__Task directions__
Some lines in the listing below may include the string "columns". How many are there? Give only the number.

__Data extract__

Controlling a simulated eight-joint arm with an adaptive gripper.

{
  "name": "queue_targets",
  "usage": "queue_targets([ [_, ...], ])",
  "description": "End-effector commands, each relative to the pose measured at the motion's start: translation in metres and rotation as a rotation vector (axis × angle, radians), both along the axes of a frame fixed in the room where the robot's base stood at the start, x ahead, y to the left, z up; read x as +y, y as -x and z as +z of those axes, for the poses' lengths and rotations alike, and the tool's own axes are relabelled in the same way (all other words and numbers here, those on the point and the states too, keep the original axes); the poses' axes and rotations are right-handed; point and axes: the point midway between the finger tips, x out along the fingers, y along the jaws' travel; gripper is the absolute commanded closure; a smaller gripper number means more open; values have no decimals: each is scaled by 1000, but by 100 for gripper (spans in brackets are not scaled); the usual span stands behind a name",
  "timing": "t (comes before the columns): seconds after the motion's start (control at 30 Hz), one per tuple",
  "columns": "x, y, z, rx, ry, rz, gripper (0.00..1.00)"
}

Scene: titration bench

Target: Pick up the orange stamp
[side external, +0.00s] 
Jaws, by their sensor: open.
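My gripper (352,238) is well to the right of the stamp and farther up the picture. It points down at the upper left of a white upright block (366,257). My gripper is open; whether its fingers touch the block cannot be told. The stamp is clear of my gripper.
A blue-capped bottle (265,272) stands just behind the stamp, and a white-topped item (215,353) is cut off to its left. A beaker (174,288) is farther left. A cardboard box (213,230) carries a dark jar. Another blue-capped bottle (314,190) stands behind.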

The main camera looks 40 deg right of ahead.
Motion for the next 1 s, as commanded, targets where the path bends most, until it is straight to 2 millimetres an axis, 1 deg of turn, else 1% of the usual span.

__Correct result__
2